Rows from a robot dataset
(begin)

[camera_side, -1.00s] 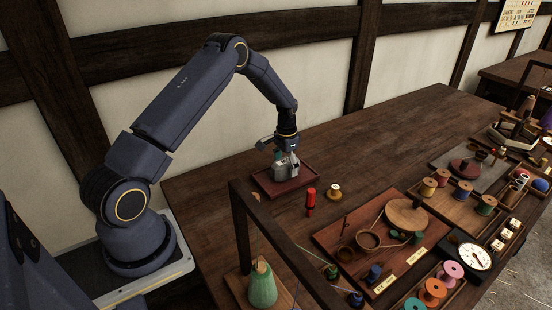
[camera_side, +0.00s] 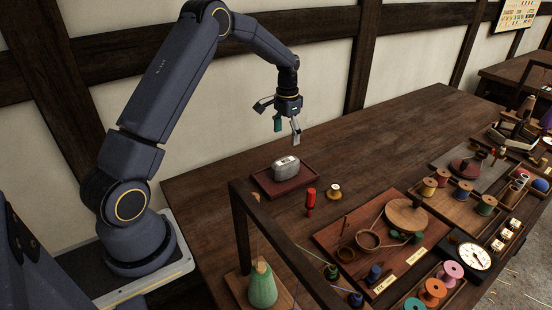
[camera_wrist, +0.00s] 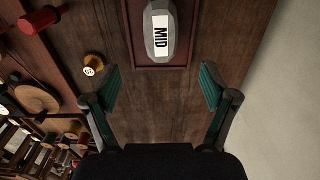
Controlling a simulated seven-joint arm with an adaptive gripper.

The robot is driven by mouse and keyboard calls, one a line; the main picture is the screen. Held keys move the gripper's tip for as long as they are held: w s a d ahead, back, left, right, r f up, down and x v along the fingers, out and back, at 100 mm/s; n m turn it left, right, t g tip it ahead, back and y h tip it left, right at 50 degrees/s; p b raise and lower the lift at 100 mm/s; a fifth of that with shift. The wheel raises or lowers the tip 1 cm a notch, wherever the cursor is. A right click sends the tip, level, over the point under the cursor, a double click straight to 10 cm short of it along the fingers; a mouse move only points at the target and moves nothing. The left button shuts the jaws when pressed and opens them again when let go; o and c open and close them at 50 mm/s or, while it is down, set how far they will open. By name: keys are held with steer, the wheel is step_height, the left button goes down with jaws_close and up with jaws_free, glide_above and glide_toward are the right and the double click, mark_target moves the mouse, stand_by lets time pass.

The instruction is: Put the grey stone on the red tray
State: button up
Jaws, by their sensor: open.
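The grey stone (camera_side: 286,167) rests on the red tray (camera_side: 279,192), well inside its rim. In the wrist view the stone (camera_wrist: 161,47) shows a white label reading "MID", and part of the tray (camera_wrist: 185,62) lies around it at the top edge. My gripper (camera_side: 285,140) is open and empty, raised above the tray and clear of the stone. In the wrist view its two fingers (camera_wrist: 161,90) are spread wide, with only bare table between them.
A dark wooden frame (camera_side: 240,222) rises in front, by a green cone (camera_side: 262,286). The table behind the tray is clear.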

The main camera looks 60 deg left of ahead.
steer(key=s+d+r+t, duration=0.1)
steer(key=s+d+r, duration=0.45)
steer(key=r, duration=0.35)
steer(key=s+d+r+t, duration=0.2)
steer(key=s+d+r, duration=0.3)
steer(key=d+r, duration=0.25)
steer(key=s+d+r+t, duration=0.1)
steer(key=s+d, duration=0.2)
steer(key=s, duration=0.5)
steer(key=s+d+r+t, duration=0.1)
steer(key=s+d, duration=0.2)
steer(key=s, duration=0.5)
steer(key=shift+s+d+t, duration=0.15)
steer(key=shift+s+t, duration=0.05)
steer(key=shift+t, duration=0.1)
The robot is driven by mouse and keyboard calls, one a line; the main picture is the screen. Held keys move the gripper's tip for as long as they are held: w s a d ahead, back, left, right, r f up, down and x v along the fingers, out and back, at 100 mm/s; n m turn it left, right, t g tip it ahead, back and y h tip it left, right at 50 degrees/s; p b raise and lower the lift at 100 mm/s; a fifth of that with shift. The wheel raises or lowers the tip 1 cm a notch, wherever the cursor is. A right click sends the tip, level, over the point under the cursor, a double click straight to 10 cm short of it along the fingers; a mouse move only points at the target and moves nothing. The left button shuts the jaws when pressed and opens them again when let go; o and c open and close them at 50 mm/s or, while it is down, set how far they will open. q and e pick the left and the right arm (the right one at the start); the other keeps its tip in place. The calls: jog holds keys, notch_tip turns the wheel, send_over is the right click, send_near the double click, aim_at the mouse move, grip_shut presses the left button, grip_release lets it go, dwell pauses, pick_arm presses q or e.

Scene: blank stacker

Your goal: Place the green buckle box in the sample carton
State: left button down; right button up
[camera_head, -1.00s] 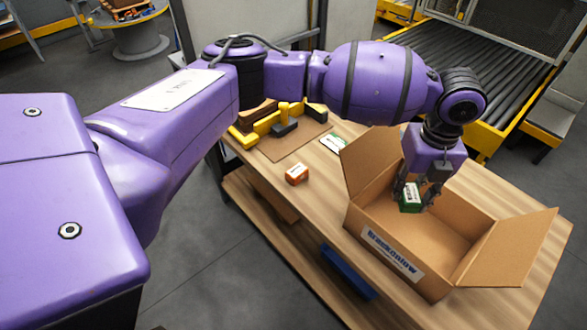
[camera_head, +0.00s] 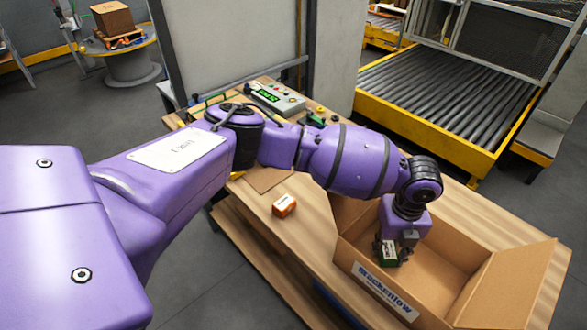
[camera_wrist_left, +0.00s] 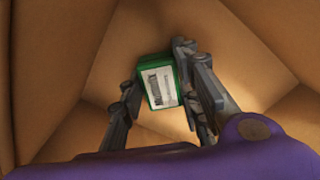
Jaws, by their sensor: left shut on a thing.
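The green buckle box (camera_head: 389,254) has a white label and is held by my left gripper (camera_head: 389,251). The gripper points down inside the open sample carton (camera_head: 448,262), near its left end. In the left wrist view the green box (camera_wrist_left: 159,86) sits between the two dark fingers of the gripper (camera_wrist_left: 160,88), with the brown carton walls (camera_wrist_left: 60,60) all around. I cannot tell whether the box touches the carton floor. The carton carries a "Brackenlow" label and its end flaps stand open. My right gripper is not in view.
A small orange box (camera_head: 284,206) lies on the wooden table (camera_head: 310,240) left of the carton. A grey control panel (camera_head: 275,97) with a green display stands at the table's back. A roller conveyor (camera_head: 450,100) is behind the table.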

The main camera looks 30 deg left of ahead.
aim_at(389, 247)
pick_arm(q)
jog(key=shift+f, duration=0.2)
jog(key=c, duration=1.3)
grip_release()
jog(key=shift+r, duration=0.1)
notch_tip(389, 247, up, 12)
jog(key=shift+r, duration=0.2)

(end)
(begin)

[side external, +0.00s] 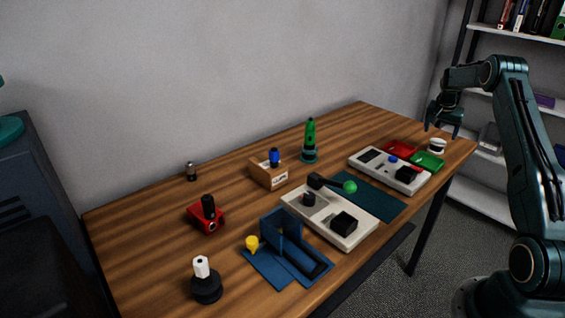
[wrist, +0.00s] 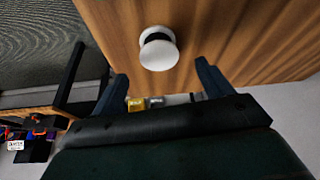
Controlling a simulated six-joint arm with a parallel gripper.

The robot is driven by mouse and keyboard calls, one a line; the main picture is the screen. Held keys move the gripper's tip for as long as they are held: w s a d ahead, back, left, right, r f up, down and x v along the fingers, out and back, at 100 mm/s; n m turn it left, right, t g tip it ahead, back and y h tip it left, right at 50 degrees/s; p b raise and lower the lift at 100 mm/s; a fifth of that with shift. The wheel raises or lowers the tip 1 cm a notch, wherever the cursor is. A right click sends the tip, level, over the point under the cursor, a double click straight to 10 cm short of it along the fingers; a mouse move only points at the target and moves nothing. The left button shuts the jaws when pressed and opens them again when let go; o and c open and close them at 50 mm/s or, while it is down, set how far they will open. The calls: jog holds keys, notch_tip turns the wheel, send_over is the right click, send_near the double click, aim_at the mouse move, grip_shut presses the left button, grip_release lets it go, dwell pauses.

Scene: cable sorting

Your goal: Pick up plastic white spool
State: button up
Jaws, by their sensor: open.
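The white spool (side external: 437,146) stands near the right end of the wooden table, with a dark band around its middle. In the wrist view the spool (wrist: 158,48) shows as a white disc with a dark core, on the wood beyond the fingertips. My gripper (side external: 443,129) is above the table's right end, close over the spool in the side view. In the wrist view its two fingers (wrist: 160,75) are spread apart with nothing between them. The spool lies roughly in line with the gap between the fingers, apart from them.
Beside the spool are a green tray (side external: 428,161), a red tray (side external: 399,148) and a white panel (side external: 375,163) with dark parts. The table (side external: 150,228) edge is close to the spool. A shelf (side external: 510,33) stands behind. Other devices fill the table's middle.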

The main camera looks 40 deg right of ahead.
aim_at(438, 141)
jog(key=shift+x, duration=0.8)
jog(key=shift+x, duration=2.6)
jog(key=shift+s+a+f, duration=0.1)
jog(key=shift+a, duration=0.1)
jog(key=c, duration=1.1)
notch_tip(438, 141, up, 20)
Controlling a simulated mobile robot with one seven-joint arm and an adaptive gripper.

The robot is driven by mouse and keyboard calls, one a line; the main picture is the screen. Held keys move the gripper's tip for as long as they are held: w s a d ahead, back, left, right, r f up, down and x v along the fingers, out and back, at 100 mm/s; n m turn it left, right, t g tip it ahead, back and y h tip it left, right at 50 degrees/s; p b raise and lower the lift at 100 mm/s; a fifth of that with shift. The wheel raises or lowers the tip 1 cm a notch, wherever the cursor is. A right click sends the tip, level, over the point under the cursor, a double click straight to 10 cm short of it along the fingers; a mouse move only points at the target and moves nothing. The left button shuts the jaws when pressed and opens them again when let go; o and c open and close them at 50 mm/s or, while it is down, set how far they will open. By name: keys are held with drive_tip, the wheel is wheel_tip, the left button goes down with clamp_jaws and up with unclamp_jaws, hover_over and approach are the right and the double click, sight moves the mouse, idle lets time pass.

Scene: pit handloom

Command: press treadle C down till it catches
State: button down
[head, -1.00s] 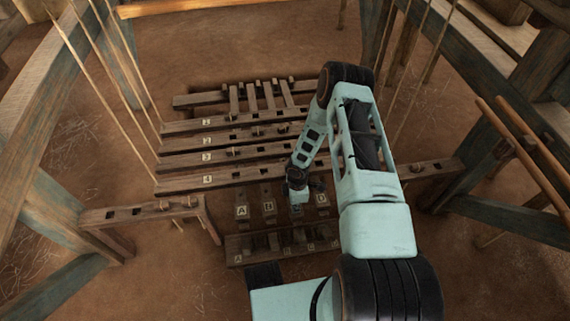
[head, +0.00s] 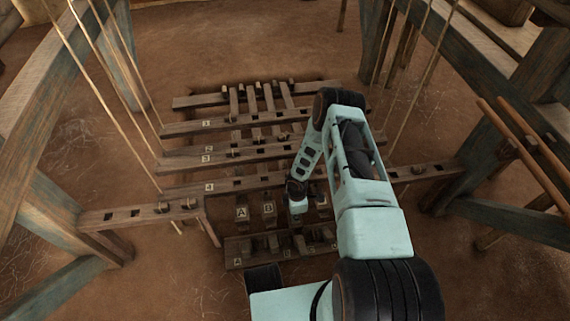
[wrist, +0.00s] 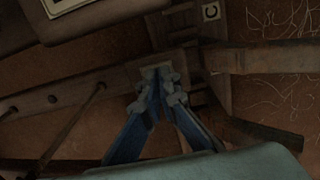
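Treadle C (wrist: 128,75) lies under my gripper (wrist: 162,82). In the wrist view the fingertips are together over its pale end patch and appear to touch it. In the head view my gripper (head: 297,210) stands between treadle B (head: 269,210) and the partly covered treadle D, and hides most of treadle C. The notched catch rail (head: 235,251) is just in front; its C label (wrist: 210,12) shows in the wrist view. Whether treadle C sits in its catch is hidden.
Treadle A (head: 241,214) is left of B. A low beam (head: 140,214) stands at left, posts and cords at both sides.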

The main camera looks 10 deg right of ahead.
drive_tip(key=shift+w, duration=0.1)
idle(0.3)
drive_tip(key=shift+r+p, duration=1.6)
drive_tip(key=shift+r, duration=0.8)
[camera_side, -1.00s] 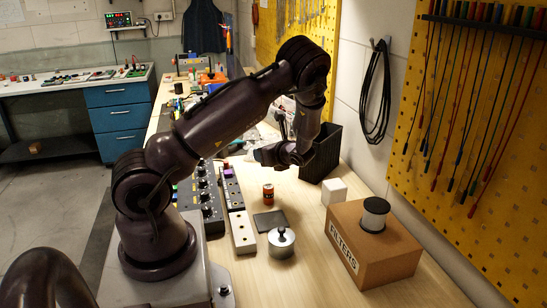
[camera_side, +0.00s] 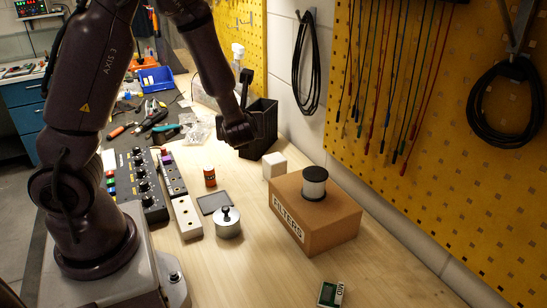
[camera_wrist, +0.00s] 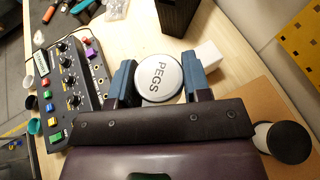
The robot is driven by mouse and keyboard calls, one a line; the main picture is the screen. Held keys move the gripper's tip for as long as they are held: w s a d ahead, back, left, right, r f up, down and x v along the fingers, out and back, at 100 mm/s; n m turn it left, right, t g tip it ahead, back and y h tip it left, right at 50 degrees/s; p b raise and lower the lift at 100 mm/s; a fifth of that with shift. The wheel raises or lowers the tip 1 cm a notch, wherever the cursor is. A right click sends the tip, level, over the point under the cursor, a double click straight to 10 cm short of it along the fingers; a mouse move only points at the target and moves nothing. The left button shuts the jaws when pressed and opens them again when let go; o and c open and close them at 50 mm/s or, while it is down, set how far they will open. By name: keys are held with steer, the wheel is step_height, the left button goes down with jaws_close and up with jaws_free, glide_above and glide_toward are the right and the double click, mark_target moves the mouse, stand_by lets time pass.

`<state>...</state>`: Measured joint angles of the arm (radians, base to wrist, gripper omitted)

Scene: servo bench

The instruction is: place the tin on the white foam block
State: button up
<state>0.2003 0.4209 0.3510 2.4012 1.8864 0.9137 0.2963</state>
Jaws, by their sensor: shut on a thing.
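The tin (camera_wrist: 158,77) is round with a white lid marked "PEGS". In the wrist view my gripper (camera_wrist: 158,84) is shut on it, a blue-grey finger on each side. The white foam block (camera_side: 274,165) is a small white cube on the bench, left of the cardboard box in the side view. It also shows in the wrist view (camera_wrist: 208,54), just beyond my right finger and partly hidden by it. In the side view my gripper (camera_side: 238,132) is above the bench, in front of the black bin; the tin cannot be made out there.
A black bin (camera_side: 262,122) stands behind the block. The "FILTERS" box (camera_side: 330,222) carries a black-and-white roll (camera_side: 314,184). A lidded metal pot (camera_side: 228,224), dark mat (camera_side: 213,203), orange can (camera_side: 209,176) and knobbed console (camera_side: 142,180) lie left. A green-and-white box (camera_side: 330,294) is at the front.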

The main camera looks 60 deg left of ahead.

(end)

YOUR TASK
Out of the material above, gather each line where "joint" appears.

FINISHED EXERCISE
Controlling a simulated seven-joint arm with an adaptive gripper.
Controlling a simulated six-joint arm with a parallel gripper.
Controlling a simulated mobile robot with one seven-joint arm and an adaptive gripper.
`<state>...</state>`: Measured joint angles of the arm (radians, base to wrist, gripper omitted)

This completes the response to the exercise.